Data extract:
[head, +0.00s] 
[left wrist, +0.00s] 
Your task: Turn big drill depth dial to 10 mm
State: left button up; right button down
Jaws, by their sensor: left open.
---
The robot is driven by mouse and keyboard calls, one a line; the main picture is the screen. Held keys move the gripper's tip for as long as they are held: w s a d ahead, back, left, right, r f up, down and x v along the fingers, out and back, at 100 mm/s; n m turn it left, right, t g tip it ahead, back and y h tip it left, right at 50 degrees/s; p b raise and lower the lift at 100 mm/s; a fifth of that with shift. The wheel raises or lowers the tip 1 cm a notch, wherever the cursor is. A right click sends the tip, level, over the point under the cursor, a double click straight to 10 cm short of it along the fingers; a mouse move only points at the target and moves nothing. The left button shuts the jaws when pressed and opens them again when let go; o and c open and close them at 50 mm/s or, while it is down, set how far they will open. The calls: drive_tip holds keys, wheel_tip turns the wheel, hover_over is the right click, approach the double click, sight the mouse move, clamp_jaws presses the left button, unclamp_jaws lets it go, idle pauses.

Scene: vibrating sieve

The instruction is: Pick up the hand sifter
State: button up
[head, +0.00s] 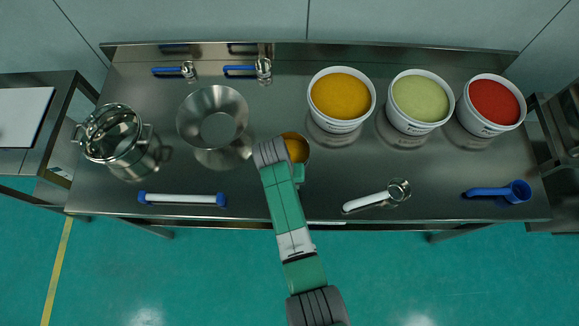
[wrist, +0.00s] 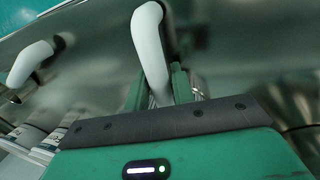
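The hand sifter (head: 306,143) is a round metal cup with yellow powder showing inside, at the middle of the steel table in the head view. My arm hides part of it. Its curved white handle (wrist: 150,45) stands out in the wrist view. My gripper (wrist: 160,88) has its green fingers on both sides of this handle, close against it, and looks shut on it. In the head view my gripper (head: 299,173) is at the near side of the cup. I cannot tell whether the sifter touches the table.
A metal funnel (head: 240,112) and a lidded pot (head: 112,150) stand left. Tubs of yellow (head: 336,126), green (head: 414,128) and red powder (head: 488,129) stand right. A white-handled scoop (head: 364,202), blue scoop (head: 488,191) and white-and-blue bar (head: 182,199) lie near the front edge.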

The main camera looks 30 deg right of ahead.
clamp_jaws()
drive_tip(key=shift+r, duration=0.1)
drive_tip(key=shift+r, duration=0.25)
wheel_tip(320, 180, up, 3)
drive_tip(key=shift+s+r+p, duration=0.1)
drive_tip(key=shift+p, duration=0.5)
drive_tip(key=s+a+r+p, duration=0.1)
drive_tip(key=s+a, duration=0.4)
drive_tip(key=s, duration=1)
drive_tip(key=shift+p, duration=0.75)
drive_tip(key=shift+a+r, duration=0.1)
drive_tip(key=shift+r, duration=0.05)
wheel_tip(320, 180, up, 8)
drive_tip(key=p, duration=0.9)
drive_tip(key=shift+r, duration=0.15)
...
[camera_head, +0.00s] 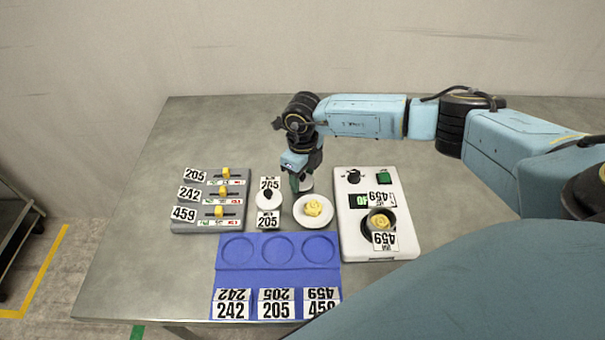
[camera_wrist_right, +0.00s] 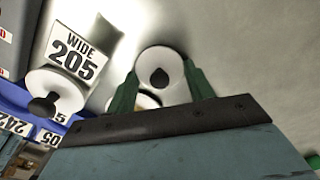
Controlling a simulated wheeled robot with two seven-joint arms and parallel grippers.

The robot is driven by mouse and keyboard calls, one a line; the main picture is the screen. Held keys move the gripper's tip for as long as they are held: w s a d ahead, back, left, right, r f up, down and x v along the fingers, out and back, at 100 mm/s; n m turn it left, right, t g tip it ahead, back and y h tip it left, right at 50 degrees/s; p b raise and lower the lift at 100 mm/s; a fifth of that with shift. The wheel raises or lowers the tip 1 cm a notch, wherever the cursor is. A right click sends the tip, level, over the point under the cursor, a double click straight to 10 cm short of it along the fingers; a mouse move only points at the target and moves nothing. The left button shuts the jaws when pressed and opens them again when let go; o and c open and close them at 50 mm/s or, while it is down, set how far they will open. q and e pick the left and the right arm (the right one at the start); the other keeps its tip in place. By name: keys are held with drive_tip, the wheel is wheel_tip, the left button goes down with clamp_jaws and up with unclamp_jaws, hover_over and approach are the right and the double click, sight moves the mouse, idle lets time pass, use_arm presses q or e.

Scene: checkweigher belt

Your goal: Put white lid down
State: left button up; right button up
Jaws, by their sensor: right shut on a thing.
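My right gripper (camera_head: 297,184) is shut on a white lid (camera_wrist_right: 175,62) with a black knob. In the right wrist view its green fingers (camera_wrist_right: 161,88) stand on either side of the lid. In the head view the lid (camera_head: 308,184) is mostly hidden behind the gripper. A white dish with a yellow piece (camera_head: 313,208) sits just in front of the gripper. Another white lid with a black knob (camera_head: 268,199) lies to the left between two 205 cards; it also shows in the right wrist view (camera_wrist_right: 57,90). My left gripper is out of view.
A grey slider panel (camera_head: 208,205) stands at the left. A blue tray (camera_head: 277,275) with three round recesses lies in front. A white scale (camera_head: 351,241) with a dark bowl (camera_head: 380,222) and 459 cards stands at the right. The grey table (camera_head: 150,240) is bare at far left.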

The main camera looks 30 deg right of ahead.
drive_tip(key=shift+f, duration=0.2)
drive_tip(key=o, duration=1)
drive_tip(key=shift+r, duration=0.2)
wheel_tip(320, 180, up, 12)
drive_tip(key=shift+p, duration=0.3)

Written instruction:
Retype exactly what runs from the line containing "Your goal: Put white lid down" through the line containing "State: left button up; right button up", both lines included, and stop there.

The completed task:
Your goal: Put white lid down
State: left button up; right button up

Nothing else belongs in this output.